> [What you are asked to do]
Output the material exactly, but drop every image it holds.

--- Start of Provided data ---

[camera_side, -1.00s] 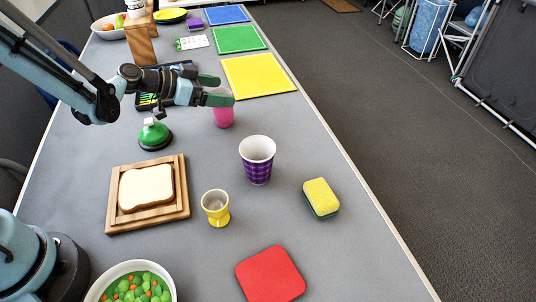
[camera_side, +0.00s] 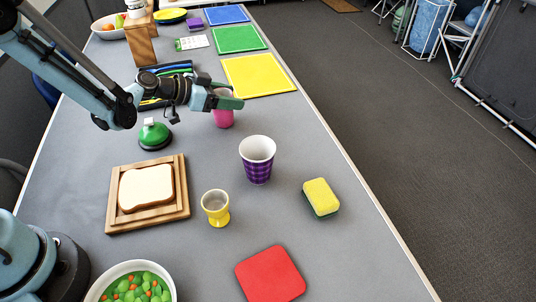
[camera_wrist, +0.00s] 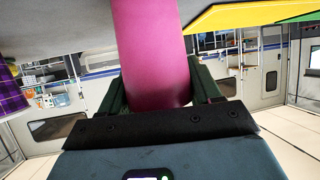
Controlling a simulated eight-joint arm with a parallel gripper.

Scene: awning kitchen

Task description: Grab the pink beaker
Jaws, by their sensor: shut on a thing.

--- End of Provided data ---

> [Correct output]
[camera_side, -1.00s] 
[camera_side, +0.00s] 
[camera_wrist, +0.00s] 
Controlling a simulated eight-joint arm with a parallel gripper.

Scene: awning kitchen

Task description: Grab the pink beaker
Jaws, by their sensor: shut on a thing.

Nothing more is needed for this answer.